Exterior - Multifamily 9

Pursuant to Governor Brown’s Executive Order No. 17-20 and in partnership with the Department of Energy and the Public Utility Commission, OHCS created a 10-year plan to reduce energy burden and improve energy efficiency in affordable housing across the state. The plan, which is accompanied by an interactive assessment of energy use in affordable housing, provides recommended steps to reduce energy burden for low-income households.
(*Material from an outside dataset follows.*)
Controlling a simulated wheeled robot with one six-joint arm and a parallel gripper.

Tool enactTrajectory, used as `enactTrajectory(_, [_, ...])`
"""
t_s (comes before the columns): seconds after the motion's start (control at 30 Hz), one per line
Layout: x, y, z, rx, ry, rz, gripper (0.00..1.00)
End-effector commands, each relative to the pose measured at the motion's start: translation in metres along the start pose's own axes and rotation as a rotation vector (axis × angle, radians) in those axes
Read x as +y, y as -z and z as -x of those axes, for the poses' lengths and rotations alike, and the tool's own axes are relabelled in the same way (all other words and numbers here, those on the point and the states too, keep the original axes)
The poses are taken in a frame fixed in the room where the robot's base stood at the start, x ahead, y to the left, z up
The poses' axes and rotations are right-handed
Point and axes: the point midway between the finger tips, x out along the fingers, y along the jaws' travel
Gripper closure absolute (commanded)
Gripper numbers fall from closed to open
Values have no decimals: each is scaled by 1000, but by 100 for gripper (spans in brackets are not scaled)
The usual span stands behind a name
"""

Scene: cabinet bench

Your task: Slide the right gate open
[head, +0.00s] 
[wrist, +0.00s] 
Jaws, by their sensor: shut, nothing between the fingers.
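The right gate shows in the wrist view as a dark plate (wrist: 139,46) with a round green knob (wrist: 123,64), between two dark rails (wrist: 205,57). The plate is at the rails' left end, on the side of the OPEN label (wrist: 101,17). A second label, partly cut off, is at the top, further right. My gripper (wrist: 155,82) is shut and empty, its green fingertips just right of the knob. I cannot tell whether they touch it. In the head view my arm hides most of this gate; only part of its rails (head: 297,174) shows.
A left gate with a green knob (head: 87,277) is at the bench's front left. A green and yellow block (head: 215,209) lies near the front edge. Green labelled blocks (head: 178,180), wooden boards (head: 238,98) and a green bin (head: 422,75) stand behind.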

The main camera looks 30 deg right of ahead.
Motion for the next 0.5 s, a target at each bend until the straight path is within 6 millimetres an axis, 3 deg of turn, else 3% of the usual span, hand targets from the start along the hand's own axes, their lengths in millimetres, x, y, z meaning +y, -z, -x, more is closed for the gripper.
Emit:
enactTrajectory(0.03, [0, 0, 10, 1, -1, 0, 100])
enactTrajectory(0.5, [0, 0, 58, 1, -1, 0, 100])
If a household spends more than six percent of their income on energy-related costs, they are considered energy-burdened. The inter-agency assessment and plan indicate that lower-income families are more likely to be energy-burdened. The assessment looks at low-income Oregonians’ electricity and natural gas energy burden and identifies regions with the greatest energy affordability gap. Key findings from assessment include:

  • The total energy burden of low-income Oregonians across the state is nearly $350 million per year.
  • The average energy affordability gap for energy-burdened households below 200% of the federal poverty level is $631 per year.
  • The majority of energy-burdened households are in rural areas. Regions with the largest gap are located in central and eastern Oregon.
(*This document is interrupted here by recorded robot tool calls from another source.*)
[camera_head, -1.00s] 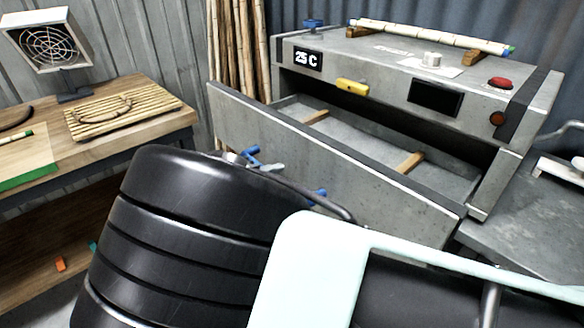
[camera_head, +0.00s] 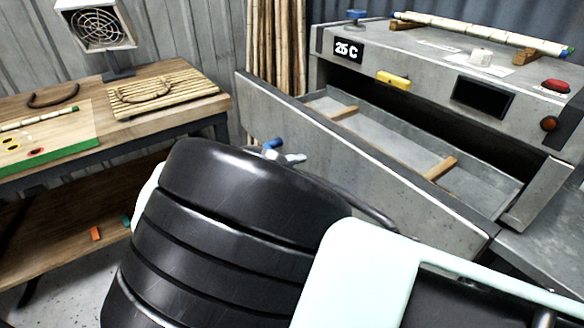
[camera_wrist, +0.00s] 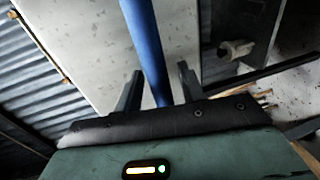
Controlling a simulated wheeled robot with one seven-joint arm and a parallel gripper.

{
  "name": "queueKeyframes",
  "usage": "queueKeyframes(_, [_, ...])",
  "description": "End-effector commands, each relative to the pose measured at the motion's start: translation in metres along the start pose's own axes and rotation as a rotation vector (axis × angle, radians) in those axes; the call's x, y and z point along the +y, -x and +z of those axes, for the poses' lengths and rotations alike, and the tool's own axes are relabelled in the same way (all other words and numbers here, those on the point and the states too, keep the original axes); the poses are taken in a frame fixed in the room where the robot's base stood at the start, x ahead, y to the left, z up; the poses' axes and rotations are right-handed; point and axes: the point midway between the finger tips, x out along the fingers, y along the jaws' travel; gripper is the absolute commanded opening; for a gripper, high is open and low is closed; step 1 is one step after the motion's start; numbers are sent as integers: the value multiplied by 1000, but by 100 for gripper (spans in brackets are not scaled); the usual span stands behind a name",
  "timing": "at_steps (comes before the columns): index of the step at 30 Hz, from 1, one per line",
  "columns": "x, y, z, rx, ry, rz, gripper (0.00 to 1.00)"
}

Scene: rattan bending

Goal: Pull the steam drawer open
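The steam drawer (camera_head: 375,162) stands out from the grey steam box (camera_head: 430,100), its front panel well forward and its inside visible. A blue handle bar (camera_head: 275,145) shows only in part at the drawer front; my black arm hides the rest. In the wrist view the blue bar (camera_wrist: 145,45) runs between the two dark fingers of my gripper (camera_wrist: 159,70). The fingers stand apart, with a visible gap on each side of the bar. My gripper is hidden behind my arm in the head view.
A wooden bench (camera_head: 170,110) with a slatted mat (camera_head: 165,93), a green-edged board (camera_head: 50,150) and a fan (camera_head: 100,25) stands at left. Bamboo poles (camera_head: 270,70) lean behind.

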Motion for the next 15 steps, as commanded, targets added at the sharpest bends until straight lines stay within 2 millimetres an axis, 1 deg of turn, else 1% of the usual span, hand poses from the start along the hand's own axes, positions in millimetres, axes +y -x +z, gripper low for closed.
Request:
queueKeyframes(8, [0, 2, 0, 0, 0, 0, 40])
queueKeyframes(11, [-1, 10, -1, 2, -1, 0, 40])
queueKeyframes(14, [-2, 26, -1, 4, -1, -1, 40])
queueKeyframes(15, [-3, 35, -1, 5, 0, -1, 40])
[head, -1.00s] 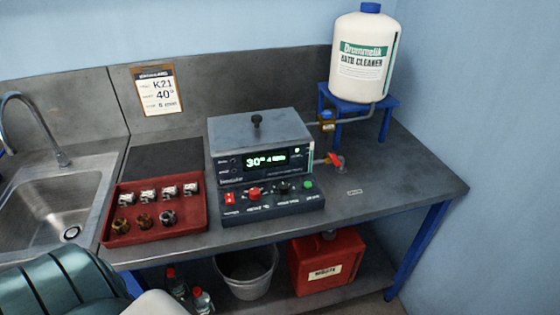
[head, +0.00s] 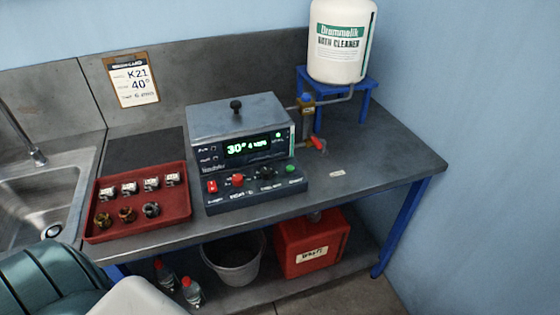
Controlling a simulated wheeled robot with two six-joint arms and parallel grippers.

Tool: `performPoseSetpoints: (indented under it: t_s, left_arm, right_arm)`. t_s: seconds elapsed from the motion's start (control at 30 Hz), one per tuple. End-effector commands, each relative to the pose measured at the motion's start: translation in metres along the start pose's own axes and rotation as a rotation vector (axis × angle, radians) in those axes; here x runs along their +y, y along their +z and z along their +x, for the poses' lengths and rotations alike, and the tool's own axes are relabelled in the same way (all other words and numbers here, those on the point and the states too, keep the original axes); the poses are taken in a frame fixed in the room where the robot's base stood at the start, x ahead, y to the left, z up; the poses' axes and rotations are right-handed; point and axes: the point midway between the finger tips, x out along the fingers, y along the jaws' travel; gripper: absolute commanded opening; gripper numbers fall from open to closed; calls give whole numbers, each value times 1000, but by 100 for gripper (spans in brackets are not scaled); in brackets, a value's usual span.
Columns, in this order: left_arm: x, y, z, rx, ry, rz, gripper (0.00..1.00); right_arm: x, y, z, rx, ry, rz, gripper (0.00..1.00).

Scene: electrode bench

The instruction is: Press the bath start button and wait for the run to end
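The bath (head: 238,120) is a grey metal box with a closed lid and a black knob, standing on the bench. Its green display (head: 248,147) reads 30° and a 4 with a blurred word. The sloped control panel (head: 255,190) in front carries a red rocker switch (head: 212,186), a red knob (head: 238,179), a dark knob (head: 264,172) and a green button (head: 290,169) at the right end. The labels under them are too small to read. Neither gripper is in view; only part of my arm shows at the lower left.
A red tray (head: 180,218) with several small parts lies left of the bath. A sink (head: 40,210) is at the far left. A cleaner jug (head: 342,40) stands on a blue stand, with a red-handled valve (head: 317,143) below. A card (head: 132,79) reads K21, 40°. The bench's right side is mostly clear.

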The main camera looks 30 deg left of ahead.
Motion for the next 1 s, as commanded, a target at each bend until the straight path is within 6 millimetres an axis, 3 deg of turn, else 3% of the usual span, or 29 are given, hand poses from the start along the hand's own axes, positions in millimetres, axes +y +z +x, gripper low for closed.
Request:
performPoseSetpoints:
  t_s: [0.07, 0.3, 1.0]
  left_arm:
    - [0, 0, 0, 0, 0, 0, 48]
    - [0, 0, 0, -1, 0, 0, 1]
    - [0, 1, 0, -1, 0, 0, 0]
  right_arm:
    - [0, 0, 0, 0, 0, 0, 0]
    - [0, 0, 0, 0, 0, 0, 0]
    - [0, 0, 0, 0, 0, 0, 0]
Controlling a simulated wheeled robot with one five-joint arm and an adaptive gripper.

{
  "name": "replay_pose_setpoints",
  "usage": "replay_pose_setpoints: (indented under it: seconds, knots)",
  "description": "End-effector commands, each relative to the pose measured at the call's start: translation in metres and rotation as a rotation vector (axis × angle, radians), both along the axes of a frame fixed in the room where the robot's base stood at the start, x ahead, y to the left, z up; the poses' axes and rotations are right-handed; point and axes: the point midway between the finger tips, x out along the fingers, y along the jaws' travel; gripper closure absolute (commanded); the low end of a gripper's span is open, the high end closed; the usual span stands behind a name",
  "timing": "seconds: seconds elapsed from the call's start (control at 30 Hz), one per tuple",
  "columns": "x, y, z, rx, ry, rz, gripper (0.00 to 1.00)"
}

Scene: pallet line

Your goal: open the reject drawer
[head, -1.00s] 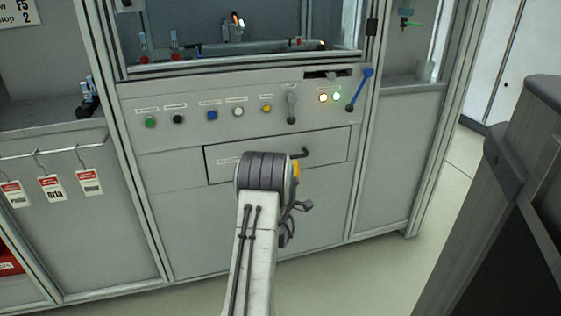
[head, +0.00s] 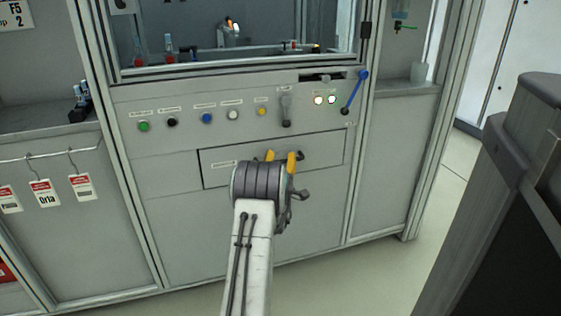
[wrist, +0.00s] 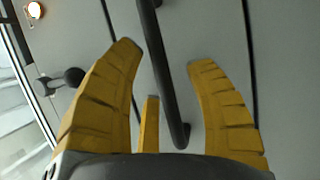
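The reject drawer (head: 325,150) is a wide grey panel with a dark outline, below the row of buttons on the cabinet front. It looks closed, flush with the panel. Its dark bar handle (wrist: 167,75) shows in the wrist view, running between the yellow fingers. My gripper (head: 280,156) is in front of the drawer in the head view and hides part of the drawer and most of the handle. In the wrist view my gripper (wrist: 166,55) is open, with a gap between each finger and the handle.
Above the drawer are several coloured buttons (head: 207,118), a grey lever (head: 286,108) and a blue-handled lever (head: 354,92). Hanging tags (head: 43,192) are at the left. A dark grey object (head: 510,200) stands close at the right. Floor is clear between it and the cabinet.

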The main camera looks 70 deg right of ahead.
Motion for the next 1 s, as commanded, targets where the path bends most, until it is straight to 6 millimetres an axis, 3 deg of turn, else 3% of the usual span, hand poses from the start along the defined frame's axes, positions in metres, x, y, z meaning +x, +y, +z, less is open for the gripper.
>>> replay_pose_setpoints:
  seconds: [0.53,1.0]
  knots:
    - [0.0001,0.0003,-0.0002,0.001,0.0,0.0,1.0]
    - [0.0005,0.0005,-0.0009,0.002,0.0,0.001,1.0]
“By improving energy efficiency, lower-income Oregonians can benefit from smaller utility bills and greater housing stability,” said Oregon Housing and Community Services Director Margaret Salazar. “Weatherization improvements have benefits beyond energy cost savings, such as creating better indoor air quality and improved comfort and safety of homes, which every Oregonian deserves. The reduced greenhouse gas emissions makes these efforts a win-win.”
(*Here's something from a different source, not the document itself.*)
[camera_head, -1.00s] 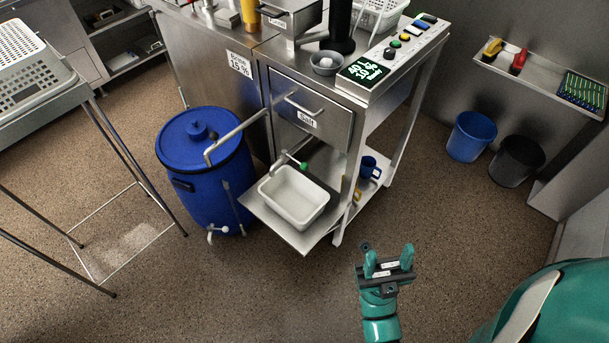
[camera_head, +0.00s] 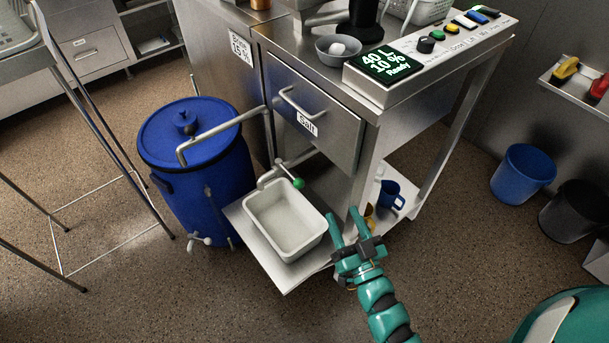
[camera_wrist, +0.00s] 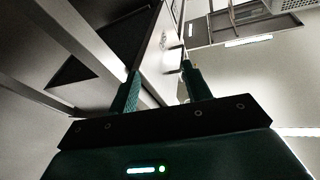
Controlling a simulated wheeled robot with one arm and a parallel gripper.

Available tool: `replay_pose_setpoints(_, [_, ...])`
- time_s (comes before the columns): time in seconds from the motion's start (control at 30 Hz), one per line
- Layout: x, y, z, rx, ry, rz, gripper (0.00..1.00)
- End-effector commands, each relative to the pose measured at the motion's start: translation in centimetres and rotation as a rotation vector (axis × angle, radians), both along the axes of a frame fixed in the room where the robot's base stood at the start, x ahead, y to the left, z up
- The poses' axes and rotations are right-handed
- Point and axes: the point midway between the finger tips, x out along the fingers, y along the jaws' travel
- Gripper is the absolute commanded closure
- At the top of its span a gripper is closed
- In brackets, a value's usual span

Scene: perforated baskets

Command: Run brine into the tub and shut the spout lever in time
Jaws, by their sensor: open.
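A white tub (camera_head: 285,220) sits on a low metal shelf (camera_head: 283,275) at the front of the steel cabinet. It looks empty, and I see no stream running into it. The spout (camera_head: 267,180) comes out of the cabinet above the tub's back edge. Its lever (camera_head: 298,183) has a green knob. My gripper (camera_head: 346,229) is to the right of the tub, apart from the lever, with its fingers open and nothing between them. The wrist view also shows the open fingers (camera_wrist: 163,90).
A blue barrel (camera_head: 195,165) with a white tap stands left of the tub. A control box (camera_head: 430,60) with a lit display reading "40 L 10 % Ready" is on the cabinet top. A blue mug (camera_head: 391,194) stands on the lower shelf. Blue (camera_head: 522,172) and black bins are at right.

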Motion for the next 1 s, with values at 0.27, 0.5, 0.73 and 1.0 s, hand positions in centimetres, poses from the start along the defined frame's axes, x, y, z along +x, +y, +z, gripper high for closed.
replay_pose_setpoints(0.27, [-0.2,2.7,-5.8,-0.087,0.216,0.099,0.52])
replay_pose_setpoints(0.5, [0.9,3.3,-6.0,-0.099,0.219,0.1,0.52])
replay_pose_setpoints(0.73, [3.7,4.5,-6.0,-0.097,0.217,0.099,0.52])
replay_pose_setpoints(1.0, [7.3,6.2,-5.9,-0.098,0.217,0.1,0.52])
The plan outlines initial strategies to improve energy efficiency in low-income housing, with steps that can be taken over time. The plan identifies more than $113 million in annual potential energy cost savings through low-income energy efficiency projects across the state.

One of the three objectives identified in the plan is to fund and expand new and existing programs that have a large impact on reducing the energy burden on low-income households, including the Multifamily Energy Program.